Paid ad campaigns (PPC) are measureable conversion paths. And they should be measured – but correctly – to show a return on investment (ROI). And each conversion type should be counted.

One way to measure PPC is by using specific landing pages. If you send traffic through a paid ad to a specific landing page, you can control the answer to their specific point of pain and not just dump them into a general company landing page that bewilders with too many other decisions points.

While we recommend specific landing pages, you can also give searchers access to the rest of your website – but if you do, make sure your site addresses consumer behaviors. Rather than a flat, brochure-style site, have your content structured deeply around the different types of service levels. In a lot of ways, consumers’ PPC behaviors can help you develop a conversion-friendly website.


A good landing page answers the question the consumers are asking when they click that ad. If you don’t provide enough information you’ll lose their interest – you don’t want a billboard advertising a store that has sparsely-stocked shelves.

Even the design of the landing page should be carefully calculated. For example, research shows that an image of a face looking toward the form vs. looking somewhere else affects conversion.

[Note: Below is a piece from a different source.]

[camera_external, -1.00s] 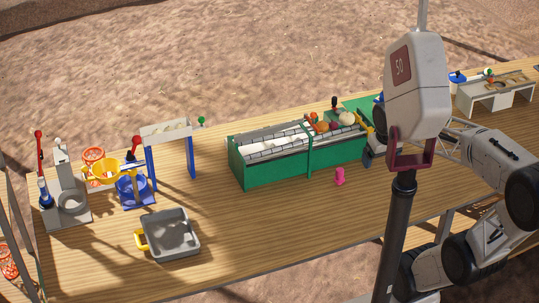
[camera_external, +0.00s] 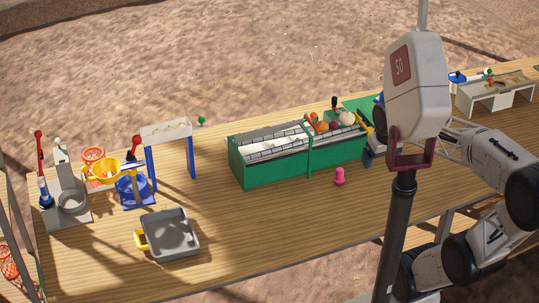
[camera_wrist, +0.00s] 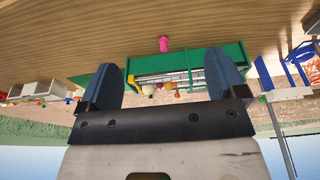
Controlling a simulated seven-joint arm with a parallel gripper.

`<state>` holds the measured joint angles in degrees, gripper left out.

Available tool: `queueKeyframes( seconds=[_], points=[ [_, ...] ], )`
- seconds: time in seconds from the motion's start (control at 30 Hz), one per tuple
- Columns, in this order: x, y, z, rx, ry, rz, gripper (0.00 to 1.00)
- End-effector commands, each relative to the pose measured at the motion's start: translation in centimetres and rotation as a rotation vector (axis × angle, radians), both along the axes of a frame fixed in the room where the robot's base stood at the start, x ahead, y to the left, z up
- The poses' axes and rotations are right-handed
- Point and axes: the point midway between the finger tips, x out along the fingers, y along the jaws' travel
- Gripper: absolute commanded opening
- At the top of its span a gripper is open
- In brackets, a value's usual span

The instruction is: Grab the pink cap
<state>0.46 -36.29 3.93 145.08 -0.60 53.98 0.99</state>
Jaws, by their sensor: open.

The landing page must also have clear content. People don’t want to search for an answer, they want it put directly in front of them. And giving the right amount of information is critical as well – you want to give them the information they’ve come looking for, yet not too much because you still need your sales team savvy to close the deal. It’s like the story of the 3 bears – not too little, not too much, but juuuuust the right amount.


Tracking is crucial. You have to weigh different conversions differently. For example, sales are obviously important, but what’s the weight of a newsletter sign-up? What’s the value of a repeat visit? These are all steps down the sales funnel and should be tracked and analyzed.

Different tools allow you to track lead generations through phone calls as well as form fills. And expert analysis provides insight into the quality of consumers that are coming in through these channels. If you’re getting leads but they’re not leading to sales, then what’s the point?

The dramatic increase of mobile users also affects the conversion path. They want a straightforward route – and that doesn’t mean thumbing their information into tiny forms on a mobile screen. Lead conversion is NOT the same for them as computer users.

Dynamic call tracking captures the online activity that preceded the call, even the keyword that was successful as bait, and what landing page they called from. With these things in place, you can start to “see” a conversion path – powerful data that provides custom parameters for your marketing efforts.